[Saved entries]
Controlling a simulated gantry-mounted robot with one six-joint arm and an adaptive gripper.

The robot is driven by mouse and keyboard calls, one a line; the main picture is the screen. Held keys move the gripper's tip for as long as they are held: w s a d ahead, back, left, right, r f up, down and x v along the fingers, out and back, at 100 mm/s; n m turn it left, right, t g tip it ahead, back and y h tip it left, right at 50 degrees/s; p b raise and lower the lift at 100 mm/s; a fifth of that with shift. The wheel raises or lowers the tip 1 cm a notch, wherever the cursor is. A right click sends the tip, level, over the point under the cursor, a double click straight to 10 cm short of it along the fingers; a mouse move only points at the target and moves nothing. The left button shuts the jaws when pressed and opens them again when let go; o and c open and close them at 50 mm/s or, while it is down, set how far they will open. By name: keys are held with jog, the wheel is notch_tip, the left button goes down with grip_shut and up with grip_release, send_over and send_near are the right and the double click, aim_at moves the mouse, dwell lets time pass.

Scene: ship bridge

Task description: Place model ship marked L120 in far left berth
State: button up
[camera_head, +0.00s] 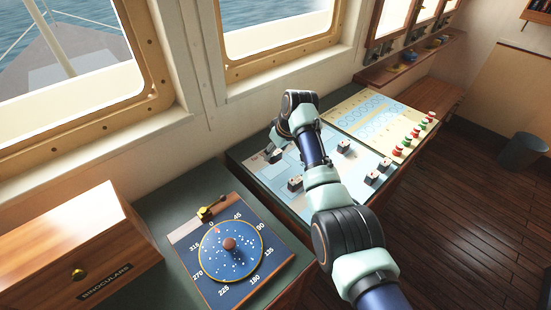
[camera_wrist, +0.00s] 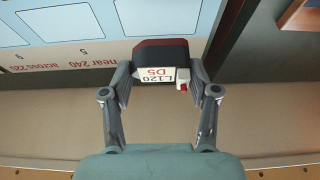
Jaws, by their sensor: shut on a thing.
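The model ship marked L120 (camera_wrist: 160,50) has a dark red and black hull and a white label reading L120 D5. My gripper (camera_wrist: 160,84) is shut on it, with one finger on each side. In the head view my gripper (camera_head: 272,150) is at the far left part of the harbour chart (camera_head: 270,177), partly hidden by my arm. The chart also shows in the wrist view (camera_wrist: 75,55), with light blue berth rectangles and printed upside-down text. The ship overlaps the chart's edge in that view; I cannot tell whether it touches the surface.
Other model ships stand on the chart (camera_head: 343,147), (camera_head: 295,184), (camera_head: 371,178). A board with coloured knobs (camera_head: 378,118) lies beyond it. A blue compass dial (camera_head: 230,250) and a wooden binoculars box (camera_head: 80,245) are to the left. The window wall is close behind.

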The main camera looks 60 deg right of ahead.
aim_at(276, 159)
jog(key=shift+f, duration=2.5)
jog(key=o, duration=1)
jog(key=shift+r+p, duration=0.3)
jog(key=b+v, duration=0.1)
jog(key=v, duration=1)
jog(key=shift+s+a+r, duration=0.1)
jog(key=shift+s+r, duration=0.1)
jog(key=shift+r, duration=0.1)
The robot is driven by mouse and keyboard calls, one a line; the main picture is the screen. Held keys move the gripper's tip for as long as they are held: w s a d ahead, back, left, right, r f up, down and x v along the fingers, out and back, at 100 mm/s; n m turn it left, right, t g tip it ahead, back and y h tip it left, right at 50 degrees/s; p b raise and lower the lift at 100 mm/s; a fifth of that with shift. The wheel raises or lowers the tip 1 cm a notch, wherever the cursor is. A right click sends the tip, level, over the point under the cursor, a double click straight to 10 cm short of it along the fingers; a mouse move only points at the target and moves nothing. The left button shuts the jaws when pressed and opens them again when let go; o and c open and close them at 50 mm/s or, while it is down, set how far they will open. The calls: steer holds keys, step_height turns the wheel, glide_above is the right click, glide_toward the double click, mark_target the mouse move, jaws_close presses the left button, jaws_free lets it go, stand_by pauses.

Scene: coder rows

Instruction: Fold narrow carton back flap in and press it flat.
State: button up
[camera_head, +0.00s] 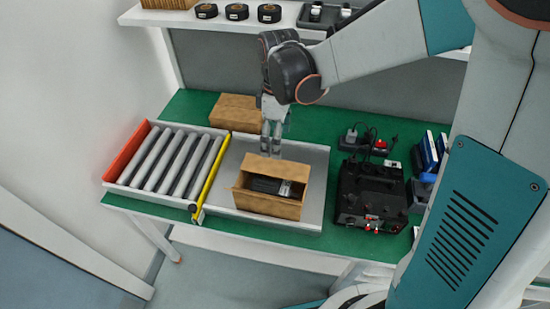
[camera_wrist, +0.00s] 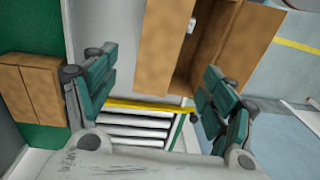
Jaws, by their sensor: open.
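The open brown carton (camera_head: 266,207) stands on the grey plate, with a dark item (camera_head: 265,185) and a light grey piece inside. Its back flap (camera_head: 277,166) stands up at the rear edge, tilted somewhat backward. My gripper (camera_head: 271,152) points down just behind and above this flap, apart from it as far as I can tell.
A closed brown box (camera_head: 234,112) stands at the back on the green table. A roller conveyor (camera_head: 168,158) with a yellow bar is left of the carton. A black device (camera_head: 370,192) stands right. A shelf (camera_head: 165,17) with black rolls is above. Bare plate (camera_head: 316,190) lies right of the carton.

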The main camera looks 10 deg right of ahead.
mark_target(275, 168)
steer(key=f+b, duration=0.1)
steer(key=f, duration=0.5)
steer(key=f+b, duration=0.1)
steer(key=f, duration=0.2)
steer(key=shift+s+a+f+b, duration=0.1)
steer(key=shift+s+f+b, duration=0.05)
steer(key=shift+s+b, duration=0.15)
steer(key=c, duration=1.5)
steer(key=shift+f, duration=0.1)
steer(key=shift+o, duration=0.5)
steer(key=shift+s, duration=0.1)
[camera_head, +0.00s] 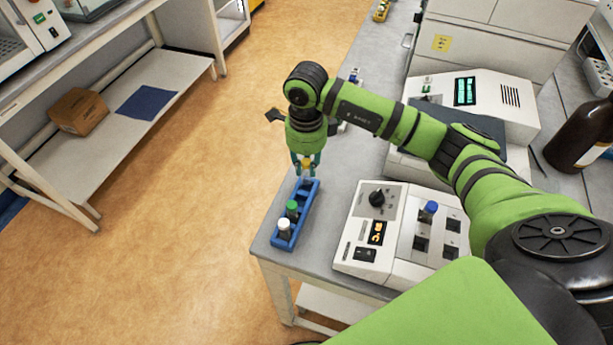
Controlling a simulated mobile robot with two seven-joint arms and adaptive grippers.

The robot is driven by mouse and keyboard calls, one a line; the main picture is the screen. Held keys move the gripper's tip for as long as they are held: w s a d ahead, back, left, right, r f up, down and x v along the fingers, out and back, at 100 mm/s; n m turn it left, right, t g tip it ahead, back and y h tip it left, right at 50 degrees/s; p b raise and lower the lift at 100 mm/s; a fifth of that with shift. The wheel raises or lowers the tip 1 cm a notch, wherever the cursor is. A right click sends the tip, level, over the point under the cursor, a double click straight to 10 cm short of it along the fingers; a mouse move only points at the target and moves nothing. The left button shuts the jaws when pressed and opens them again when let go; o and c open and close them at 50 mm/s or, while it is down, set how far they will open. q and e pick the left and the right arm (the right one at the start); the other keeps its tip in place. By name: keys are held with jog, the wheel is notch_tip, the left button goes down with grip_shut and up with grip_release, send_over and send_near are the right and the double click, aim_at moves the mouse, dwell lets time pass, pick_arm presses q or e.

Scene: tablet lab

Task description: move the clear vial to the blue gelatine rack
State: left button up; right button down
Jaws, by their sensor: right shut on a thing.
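The blue gelatine rack (306,204) stands near the left edge of the grey bench, with a white-capped vial (284,229) and a green-capped vial (292,209) in its near part. My right gripper (306,169) points down over the rack's far end. It is shut on a small vial with a yellow cap (306,162), which looks clear. The fingers partly hide this vial, and I cannot tell whether its lower end is inside the rack. My left gripper is not in view.
A white device (365,225) with a black knob and several square wells stands right of the rack; a blue-capped vial (429,211) is in one well. A larger white instrument (500,100) stands behind. A brown bottle (578,135) is at the far right. Open floor lies to the left.

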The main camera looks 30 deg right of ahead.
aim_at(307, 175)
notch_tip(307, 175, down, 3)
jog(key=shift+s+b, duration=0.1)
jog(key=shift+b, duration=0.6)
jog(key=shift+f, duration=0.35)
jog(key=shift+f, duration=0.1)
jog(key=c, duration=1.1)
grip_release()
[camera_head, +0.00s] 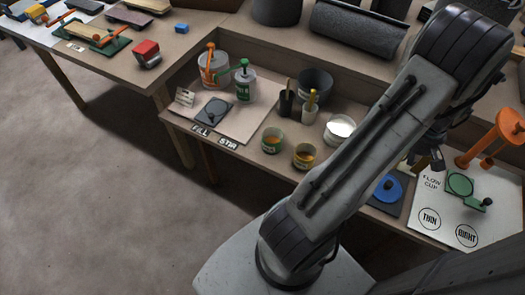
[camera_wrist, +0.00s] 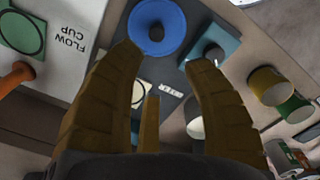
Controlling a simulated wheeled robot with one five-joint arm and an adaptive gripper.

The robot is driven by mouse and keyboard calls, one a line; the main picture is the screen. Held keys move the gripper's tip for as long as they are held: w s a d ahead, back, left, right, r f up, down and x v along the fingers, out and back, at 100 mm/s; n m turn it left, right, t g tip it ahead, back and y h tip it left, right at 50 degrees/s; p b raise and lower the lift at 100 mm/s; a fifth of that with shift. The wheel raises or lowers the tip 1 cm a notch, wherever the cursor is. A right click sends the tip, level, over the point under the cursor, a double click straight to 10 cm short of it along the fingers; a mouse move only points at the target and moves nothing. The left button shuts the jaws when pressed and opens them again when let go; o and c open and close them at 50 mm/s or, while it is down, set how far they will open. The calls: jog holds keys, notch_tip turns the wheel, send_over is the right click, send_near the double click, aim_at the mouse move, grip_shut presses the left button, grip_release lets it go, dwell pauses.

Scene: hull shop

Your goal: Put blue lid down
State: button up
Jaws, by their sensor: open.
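The blue lid (camera_head: 388,188) is a round disc with a dark knob. It lies on a dark mat (camera_head: 383,207) on the bench, left of the flow cup board, partly covered by my arm in the head view. In the wrist view the blue lid (camera_wrist: 172,34) is at the top centre, just beyond my fingertips. My gripper (camera_head: 430,160) is above and right of the lid in the head view. In the wrist view my gripper (camera_wrist: 166,58) has its fingers spread, with nothing between them.
The white flow cup board (camera_head: 415,205) holds a green lid (camera_head: 460,184); an orange stand (camera_head: 495,140) is behind it. A teal square piece (camera_wrist: 218,43) with a dark knob is close to the blue lid. Small cups (camera_head: 304,156) and a white-filled bowl (camera_head: 340,130) stand left of my arm.

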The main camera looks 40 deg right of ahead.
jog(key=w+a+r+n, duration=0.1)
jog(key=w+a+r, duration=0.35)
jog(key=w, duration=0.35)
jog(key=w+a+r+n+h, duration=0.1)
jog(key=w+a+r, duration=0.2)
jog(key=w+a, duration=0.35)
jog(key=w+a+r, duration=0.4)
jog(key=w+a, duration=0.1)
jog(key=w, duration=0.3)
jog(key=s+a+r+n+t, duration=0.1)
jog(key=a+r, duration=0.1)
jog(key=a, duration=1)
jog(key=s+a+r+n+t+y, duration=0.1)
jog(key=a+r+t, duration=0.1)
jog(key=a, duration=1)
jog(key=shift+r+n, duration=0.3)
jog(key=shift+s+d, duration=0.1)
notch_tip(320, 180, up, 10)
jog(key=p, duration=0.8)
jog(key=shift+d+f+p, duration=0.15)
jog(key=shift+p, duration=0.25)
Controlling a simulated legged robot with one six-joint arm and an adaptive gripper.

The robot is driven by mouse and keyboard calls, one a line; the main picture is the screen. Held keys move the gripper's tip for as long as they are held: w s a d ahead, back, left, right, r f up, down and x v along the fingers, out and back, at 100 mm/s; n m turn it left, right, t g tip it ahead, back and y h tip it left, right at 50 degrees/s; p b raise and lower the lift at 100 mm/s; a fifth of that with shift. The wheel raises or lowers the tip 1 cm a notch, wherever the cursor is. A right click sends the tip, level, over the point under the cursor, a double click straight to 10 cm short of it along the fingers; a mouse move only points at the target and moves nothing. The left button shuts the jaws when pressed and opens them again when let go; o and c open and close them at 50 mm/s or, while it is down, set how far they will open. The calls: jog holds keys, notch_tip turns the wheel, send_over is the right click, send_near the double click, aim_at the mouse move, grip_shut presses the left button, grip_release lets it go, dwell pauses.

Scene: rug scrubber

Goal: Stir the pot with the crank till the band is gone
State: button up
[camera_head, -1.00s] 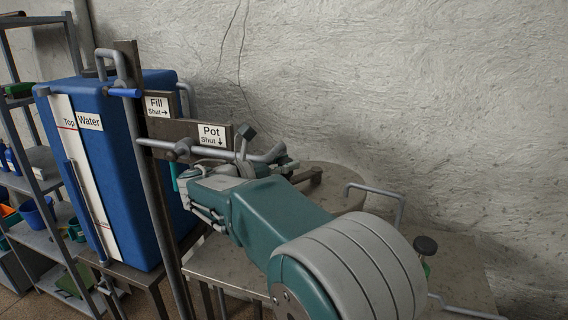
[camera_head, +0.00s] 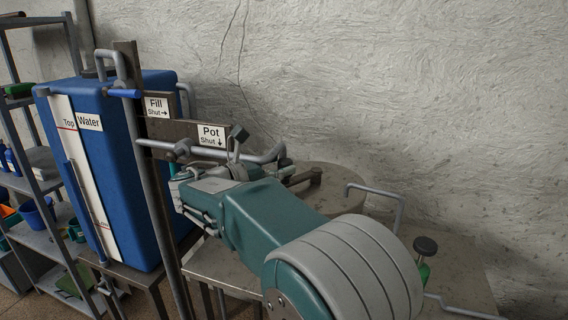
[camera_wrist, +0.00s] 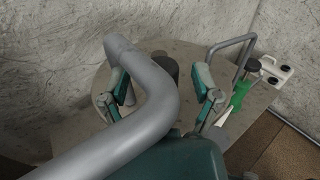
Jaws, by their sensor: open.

**WHAT IS BEING ASKED**: How many lines in the data contain the string "Controlling"? Respond with the number only.

**EXERCISE SOLUTION**: 4